I'll respectfully disagree.
To me, the AJS is trying to discern what is best for a situation it knows
nothing about (why the job is on hold).
If the job is still in the queue, and the AJS status is *JOBQ,
then it's external to AJS whether the job was placed on hold, or the queue
was placed on hold.
----- Original Message -----
From: "John Yeung" <gallium.arsenide@xxxxxxxxx>
To: "Midrange Systems Technical Discussion" <midrange-l@xxxxxxxxxxxx>
Sent: Wednesday, May 21, 2014 5:46 PM
Subject: Re: AJS (Advance Job Scheduler) issue
On Wed, May 21, 2014 at 5:09 PM, franz9000 <franz9000@xxxxxxxxx> wrote:
I'll be the one to disagree.
It's my choice to put the jobq on hold, for whatever reason.

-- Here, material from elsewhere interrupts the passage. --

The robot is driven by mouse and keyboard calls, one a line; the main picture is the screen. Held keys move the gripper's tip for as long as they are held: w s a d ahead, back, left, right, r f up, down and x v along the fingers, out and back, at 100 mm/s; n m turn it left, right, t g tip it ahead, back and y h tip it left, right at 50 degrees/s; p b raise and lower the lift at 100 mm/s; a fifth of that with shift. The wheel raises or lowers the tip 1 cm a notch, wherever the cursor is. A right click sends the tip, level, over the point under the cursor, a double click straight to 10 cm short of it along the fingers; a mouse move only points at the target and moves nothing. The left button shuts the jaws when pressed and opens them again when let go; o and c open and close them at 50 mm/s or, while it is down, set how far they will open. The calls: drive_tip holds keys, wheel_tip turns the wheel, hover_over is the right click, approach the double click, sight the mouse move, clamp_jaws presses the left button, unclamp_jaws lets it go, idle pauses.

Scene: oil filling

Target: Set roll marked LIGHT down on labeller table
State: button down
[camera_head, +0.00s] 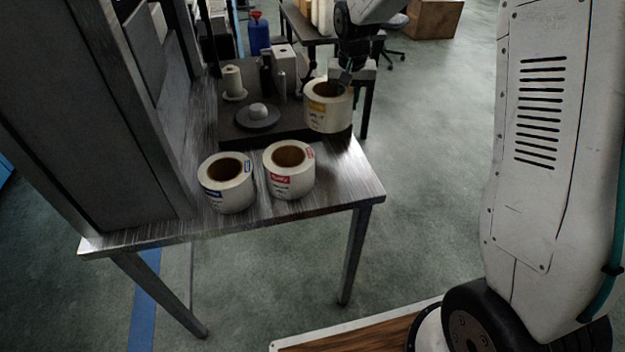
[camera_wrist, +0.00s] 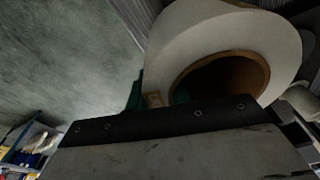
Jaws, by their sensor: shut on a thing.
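A white label roll with a yellow label (camera_head: 328,112) is in my gripper (camera_head: 344,80), at the right edge of the labeller table (camera_head: 335,180). Its print is too small to read. In the wrist view the roll (camera_wrist: 205,35) fills the upper right, its brown core facing me, and my gripper (camera_wrist: 175,115) is shut on its wall. The roll is upright; I cannot tell whether its underside touches the dark plate below or hangs just above it. Two more white rolls stand upright at the table's front, one with a blue label (camera_head: 227,190) and one with a red label (camera_head: 289,178).
A dark labeller plate (camera_head: 235,132) carries a grey disc (camera_head: 257,118), a spindle with a small white roll (camera_head: 233,82) and upright posts. A tall grey cabinet (camera_head: 90,110) stands on the left. Bare metal shows right of the red-labelled roll. Another table stands behind.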

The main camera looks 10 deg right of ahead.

I don't think that was the question. The *job* was put on hold, not
the queue. In the case of a single held job, the prevailing view is
that not submitting any further instances of the same job makes the
most sense. I agree with this. If the *queue* is on hold (and the
job itself is released), then I probably would agree with you that new
instances should be submitted freely.
Why should AJS make it's own decision (by design) not to submit,
when the scheduler is running and the time arrives? It has no
application knowledge to know if that is a good idea or not.
Of course no scheduler will have application knowledge. But in the
case of one *job* being held, the odds are that not submitting further
instances of that job (even if it turns out that it was safe to submit
them) is less costly than submitting further instances when in fact it
is not safe to submit them.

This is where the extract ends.